SUPPLIED INFORMATION =

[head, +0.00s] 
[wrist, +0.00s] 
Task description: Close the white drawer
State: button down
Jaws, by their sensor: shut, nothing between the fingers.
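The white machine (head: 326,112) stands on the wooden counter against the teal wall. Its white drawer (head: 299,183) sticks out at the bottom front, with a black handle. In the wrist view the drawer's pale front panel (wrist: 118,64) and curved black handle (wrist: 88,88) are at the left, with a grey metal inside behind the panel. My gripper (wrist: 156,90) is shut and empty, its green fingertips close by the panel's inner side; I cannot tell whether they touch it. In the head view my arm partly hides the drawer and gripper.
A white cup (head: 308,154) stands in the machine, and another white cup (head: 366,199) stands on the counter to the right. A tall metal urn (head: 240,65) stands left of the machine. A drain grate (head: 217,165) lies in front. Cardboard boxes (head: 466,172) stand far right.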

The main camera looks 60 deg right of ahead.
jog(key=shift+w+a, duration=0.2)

THE TASK = Retype the listing above in full, with no alterations.

ANSWER TO THE PROBLEM =
[head, +0.00s] 
[wrist, +0.00s] 
Task description: Close the white drawer
State: button down
Jaws, by their sensor: shut, nothing between the fingers.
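The white machine (head: 326,112) stands on the wooden counter against the teal wall. Its white drawer (head: 299,183) sticks out at the bottom front, with a black handle. In the wrist view the drawer's pale front panel (wrist: 118,64) and curved black handle (wrist: 88,88) are at the left, with a grey metal inside behind the panel. My gripper (wrist: 156,90) is shut and empty, its green fingertips close by the panel's inner side; I cannot tell whether they touch it. In the head view my arm partly hides the drawer and gripper.
A white cup (head: 308,154) stands in the machine, and another white cup (head: 366,199) stands on the counter to the right. A tall metal urn (head: 240,65) stands left of the machine. A drain grate (head: 217,165) lies in front. Cardboard boxes (head: 466,172) stand far right.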

The main camera looks 60 deg right of ahead.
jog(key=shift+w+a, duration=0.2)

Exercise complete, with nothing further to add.